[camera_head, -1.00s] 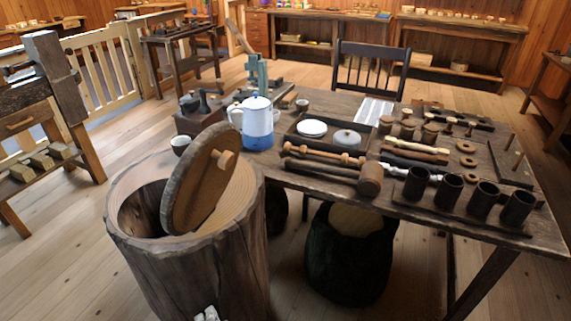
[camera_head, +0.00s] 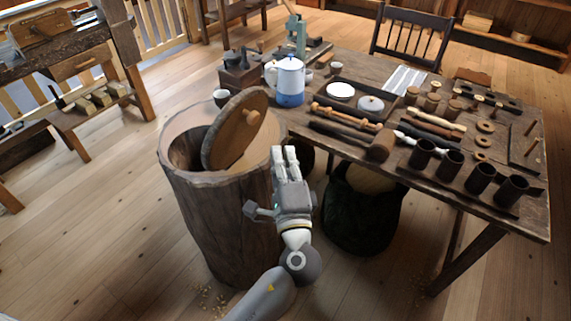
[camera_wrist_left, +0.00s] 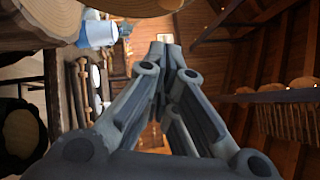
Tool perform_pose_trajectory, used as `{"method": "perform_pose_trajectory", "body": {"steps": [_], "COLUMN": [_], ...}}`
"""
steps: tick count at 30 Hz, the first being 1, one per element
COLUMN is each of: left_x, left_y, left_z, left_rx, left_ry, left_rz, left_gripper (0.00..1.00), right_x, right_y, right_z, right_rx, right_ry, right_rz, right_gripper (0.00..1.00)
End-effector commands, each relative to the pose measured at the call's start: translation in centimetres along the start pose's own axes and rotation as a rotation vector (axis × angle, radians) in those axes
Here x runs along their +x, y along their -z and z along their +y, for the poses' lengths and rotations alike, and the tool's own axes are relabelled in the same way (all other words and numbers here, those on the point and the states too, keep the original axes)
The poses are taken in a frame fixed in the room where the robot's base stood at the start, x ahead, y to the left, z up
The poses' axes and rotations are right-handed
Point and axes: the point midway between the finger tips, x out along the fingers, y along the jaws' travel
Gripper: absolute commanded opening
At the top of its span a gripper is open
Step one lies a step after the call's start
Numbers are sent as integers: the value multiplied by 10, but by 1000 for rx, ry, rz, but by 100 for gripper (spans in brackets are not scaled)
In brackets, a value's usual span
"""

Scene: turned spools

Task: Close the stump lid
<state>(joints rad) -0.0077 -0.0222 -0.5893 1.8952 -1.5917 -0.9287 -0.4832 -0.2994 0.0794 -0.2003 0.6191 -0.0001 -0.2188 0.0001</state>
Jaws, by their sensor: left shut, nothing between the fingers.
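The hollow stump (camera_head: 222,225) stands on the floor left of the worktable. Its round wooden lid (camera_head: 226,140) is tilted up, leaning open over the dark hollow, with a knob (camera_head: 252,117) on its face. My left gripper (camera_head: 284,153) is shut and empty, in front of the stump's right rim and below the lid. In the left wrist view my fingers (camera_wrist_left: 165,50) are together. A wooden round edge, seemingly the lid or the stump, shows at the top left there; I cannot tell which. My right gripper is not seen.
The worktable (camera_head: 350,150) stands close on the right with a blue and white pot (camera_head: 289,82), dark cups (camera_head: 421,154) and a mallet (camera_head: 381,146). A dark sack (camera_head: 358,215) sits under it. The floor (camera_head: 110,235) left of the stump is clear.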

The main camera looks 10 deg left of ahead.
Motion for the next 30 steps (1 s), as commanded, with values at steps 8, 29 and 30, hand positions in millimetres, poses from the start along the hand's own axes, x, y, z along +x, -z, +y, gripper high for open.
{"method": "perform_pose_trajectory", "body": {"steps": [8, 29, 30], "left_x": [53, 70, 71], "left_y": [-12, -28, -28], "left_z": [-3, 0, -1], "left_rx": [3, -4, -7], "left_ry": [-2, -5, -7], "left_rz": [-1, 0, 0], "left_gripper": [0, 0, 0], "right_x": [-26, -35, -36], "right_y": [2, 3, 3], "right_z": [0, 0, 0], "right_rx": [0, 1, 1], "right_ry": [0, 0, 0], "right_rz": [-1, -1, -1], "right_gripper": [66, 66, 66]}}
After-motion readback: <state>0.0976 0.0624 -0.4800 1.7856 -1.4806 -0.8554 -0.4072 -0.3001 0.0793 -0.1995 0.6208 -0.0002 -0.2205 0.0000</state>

□ □ □

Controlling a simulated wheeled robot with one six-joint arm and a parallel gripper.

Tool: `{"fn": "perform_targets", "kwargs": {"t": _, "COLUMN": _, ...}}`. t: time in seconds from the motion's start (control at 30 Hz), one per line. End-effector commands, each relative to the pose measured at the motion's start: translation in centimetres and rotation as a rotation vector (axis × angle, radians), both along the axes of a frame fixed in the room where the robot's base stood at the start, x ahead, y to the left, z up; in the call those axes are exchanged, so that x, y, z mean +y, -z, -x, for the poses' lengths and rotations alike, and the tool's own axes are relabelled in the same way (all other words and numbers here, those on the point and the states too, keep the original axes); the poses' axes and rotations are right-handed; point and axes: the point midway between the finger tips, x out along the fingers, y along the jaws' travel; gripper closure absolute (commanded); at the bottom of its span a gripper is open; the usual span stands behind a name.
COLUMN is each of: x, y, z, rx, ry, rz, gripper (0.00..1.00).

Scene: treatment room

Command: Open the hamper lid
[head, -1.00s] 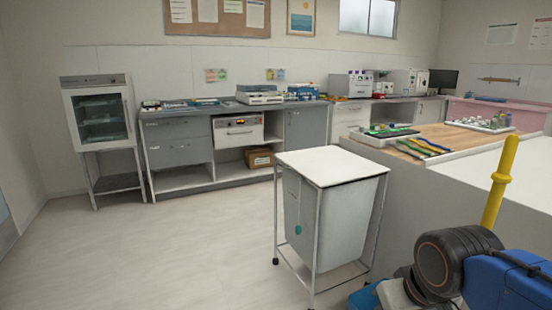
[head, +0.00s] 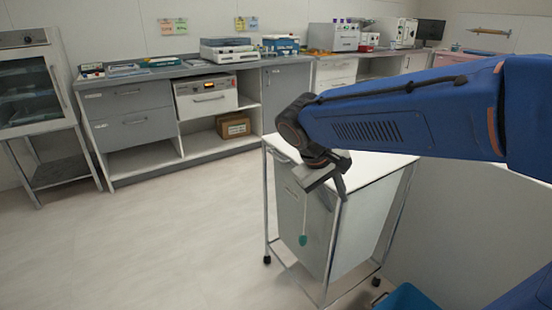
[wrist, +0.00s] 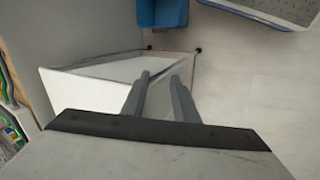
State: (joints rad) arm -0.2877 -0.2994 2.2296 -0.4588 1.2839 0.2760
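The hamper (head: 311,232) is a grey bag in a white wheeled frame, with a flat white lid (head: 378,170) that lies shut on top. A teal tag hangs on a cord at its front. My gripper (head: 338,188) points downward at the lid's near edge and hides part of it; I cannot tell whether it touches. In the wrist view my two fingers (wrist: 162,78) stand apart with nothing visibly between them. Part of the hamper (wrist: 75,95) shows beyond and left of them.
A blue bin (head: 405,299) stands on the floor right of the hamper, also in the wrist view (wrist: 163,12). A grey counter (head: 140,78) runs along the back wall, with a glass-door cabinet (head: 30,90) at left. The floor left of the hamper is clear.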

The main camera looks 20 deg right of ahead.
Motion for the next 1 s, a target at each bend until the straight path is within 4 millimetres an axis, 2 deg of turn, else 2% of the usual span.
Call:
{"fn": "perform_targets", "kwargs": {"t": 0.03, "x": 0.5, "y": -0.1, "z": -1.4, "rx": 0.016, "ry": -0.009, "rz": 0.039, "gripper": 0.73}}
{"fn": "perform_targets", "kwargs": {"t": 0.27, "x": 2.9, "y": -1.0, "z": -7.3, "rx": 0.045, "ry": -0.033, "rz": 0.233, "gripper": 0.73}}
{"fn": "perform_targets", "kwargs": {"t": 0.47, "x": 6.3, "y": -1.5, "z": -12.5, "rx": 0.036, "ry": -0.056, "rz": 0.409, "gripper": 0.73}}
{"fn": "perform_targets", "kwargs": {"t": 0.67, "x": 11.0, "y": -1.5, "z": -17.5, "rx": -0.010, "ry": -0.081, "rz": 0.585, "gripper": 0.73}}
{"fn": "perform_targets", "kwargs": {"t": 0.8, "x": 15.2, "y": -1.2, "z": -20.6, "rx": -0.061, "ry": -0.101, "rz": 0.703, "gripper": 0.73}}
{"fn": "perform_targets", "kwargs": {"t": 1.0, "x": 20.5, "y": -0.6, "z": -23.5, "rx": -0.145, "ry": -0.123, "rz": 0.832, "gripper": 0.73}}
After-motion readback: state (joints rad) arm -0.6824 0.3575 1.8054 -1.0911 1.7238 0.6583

□ □ □

### [WHAT TO DO]
Take every line from the data above that holds "Scene" and copy it out.

### [EXERCISE SOLUTION]
Scene: turned spools
Scene: treatment room

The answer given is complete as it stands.